◆ Input data ◆
####

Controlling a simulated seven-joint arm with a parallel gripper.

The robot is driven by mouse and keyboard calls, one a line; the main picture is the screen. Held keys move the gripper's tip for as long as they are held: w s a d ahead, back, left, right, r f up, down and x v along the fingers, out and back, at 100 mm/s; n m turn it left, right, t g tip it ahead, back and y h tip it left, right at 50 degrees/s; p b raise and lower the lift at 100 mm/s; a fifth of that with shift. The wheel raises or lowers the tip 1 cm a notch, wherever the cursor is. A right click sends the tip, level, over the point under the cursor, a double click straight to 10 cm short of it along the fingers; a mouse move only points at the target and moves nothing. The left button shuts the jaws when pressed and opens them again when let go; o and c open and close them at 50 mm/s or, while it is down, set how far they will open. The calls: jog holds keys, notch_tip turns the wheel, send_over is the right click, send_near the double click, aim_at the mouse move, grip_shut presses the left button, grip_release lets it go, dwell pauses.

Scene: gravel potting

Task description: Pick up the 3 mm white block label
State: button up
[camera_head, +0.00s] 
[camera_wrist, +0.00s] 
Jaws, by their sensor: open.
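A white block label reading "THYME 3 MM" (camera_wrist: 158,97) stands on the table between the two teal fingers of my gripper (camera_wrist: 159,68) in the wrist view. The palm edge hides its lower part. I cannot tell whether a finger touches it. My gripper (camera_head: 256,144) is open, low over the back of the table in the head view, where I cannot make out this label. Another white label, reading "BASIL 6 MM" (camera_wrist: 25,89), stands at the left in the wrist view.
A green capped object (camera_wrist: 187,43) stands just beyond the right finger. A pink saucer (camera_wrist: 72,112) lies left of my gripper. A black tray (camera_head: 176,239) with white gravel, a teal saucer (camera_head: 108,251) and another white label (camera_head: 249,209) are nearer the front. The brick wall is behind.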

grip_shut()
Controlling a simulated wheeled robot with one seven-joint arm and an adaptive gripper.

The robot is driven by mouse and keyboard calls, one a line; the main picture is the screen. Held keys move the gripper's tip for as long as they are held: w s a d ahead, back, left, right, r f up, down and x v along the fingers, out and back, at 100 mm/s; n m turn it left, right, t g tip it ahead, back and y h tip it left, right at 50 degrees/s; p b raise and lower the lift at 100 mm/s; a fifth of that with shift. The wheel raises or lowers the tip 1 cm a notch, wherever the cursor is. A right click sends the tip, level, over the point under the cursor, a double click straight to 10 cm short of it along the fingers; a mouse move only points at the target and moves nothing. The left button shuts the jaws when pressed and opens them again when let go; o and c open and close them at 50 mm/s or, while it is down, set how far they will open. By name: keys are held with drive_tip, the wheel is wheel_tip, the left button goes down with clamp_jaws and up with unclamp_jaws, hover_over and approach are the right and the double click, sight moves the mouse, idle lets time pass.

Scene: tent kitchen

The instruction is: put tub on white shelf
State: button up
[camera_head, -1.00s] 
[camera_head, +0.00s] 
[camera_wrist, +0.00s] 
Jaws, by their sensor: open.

####

Copy out every line from the records that has the word "Controlling".

Controlling a simulated seven-joint arm with a parallel gripper.
Controlling a simulated wheeled robot with one seven-joint arm and an adaptive gripper.

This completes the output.